→ **WHAT IS BEING ASKED**
Only the lines from the one containing "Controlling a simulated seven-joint" down to the one containing "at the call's" should be printed, exactly as they stand, ends included.

→ **RECORDS TO PROCESS**
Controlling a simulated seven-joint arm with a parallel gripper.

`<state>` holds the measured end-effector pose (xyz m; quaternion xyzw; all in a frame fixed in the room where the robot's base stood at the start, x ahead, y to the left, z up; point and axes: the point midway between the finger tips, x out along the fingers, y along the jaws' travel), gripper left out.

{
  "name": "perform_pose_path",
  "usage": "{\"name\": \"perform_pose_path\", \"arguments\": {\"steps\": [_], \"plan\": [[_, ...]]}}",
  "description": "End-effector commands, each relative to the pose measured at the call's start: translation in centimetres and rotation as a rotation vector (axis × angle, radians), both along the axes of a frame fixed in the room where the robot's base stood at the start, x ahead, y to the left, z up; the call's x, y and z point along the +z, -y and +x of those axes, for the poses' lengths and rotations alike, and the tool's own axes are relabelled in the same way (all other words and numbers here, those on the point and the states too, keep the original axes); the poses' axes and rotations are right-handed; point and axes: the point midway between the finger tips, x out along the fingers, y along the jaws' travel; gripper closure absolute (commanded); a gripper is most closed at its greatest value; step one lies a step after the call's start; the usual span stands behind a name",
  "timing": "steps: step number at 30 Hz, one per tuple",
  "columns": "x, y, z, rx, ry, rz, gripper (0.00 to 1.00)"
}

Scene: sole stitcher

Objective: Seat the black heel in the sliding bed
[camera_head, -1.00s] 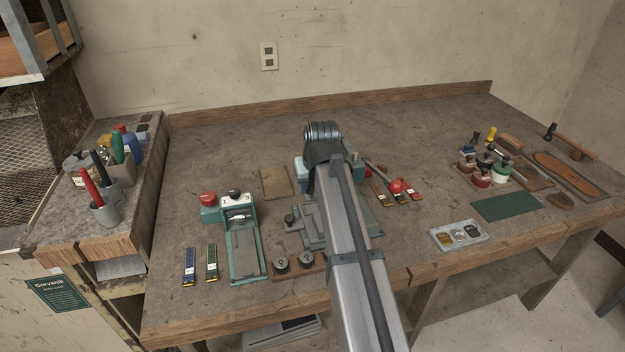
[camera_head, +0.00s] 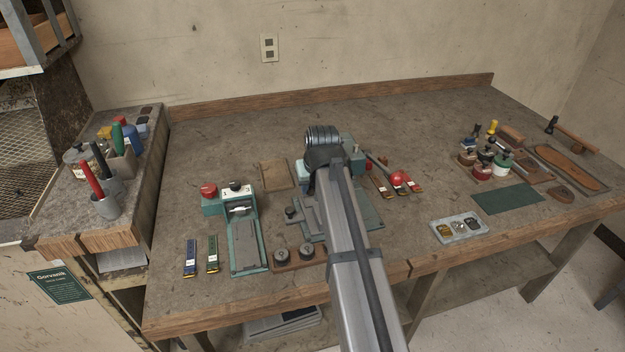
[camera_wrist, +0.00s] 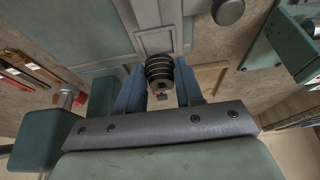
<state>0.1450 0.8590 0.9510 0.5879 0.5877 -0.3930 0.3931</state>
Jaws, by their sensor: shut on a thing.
...
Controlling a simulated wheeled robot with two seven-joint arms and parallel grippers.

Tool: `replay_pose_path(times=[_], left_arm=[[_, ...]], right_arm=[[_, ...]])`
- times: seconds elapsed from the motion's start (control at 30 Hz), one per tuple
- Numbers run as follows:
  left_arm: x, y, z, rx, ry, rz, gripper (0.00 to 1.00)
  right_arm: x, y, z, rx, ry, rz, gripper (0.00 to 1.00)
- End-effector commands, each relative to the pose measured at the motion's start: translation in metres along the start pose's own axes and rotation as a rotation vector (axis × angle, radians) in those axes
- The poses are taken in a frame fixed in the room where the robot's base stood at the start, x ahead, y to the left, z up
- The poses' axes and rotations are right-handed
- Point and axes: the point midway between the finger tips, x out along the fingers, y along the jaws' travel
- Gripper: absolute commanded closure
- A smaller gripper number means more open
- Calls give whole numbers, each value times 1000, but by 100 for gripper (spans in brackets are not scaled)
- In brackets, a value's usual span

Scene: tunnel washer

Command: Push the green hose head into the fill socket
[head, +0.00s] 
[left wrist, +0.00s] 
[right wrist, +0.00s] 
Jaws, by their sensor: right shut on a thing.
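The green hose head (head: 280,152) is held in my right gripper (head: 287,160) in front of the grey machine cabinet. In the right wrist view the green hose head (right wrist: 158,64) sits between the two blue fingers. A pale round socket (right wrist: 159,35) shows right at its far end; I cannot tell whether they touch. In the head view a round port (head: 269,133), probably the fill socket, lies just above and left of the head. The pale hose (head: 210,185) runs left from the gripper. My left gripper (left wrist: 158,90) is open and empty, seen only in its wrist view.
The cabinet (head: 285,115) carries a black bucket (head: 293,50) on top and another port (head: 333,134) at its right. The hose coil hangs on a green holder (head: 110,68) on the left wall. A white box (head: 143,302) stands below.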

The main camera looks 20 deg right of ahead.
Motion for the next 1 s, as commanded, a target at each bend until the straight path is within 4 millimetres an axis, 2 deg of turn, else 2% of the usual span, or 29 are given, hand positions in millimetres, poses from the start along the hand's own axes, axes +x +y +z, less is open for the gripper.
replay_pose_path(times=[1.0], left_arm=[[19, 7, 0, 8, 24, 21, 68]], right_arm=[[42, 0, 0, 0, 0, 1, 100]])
--
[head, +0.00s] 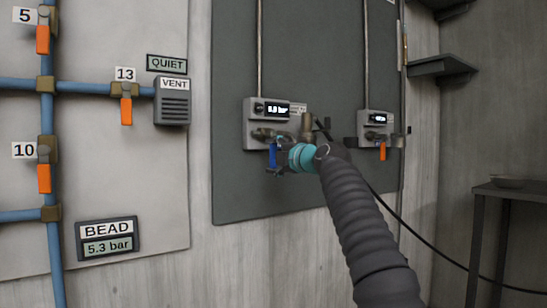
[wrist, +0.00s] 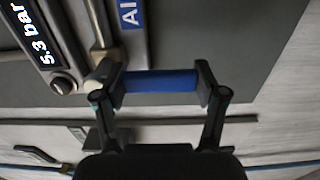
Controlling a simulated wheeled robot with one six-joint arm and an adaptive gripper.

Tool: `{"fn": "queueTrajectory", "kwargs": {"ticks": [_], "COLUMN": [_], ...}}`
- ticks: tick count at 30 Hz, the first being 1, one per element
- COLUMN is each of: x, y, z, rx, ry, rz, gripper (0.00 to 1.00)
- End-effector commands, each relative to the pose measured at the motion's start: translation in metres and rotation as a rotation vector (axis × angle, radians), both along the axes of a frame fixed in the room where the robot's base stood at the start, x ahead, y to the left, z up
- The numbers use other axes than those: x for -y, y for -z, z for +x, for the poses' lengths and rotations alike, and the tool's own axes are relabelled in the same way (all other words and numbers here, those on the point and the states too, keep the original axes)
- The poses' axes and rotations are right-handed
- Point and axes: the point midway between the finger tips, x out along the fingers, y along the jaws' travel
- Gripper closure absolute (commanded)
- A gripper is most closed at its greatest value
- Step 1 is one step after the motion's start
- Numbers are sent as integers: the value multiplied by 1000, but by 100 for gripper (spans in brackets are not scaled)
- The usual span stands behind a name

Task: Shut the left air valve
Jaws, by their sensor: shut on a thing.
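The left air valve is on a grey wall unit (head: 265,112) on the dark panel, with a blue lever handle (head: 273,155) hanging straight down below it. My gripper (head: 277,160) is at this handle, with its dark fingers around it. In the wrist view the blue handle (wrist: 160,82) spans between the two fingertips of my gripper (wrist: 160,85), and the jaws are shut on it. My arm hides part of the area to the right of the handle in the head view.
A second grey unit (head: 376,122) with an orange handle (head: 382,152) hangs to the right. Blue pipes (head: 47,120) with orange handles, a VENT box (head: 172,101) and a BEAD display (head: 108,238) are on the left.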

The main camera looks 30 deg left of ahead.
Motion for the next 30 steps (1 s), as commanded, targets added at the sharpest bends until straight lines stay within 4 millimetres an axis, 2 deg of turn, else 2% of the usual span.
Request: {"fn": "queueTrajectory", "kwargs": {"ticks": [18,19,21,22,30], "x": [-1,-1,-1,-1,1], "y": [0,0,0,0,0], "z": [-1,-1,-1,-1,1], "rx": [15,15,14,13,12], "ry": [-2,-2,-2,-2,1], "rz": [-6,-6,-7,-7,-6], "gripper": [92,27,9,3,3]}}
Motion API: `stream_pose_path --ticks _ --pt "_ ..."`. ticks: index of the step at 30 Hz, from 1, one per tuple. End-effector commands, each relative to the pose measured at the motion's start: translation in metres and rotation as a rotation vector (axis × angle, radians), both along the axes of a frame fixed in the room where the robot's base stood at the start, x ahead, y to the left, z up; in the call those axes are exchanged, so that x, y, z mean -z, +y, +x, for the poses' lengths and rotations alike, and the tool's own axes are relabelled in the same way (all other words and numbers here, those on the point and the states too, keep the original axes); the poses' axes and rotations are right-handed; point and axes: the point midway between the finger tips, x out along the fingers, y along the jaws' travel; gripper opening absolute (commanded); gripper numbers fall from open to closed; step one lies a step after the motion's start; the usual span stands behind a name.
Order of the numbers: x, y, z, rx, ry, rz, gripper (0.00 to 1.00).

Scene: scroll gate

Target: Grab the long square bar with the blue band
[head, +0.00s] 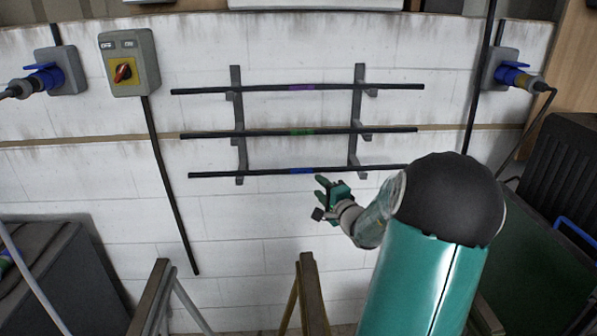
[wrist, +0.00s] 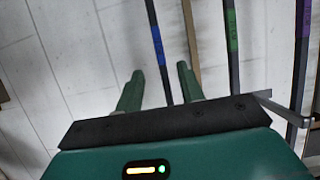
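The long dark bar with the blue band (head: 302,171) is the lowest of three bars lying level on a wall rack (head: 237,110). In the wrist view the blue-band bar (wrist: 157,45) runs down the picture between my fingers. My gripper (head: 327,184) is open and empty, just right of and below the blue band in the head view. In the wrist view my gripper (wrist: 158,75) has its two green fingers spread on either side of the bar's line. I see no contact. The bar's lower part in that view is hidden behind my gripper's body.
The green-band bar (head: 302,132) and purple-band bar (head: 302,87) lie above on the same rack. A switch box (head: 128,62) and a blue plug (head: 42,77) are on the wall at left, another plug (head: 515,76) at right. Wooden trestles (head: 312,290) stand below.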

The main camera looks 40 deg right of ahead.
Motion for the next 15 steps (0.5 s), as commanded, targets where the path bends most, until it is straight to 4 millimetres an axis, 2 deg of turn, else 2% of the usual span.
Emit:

→ **COMPLETE ANSWER**
Controlling a simulated seven-joint arm with a parallel gripper.

`<state>` holds the measured end-effector pose (xyz m; quaternion xyzw; all in a frame fixed in the room where the robot's base stood at the start, x ahead, y to the left, z up; point and axes: the point midway between the finger tips, x out along the fingers, y along the jaws' travel), gripper left out.

{
  "name": "perform_pose_path",
  "usage": "{\"name\": \"perform_pose_path\", \"arguments\": {\"steps\": [_], \"plan\": [[_, ...]]}}",
  "description": "End-effector commands, each relative to the pose measured at the call's start: translation in centimetres and rotation as a rotation vector (axis × angle, radians), both along the axes of a frame fixed in the room where the robot's base stood at the start, x ahead, y to the left, z up; the call's x, y and z point along the +z, -y and +x of those axes, for the poses' lengths and rotations alike, and the tool's own axes are relabelled in the same way (all other words and numbers here, those on the point and the states too, keep the original axes); the poses' axes and rotations are right-handed; point and axes: the point midway between the finger tips, x out along the fingers, y along the jaws' travel; gripper closure absolute (commanded); a gripper is most closed at its greatest value; step one lies a step after the call's start; the usual span stands behind a name",

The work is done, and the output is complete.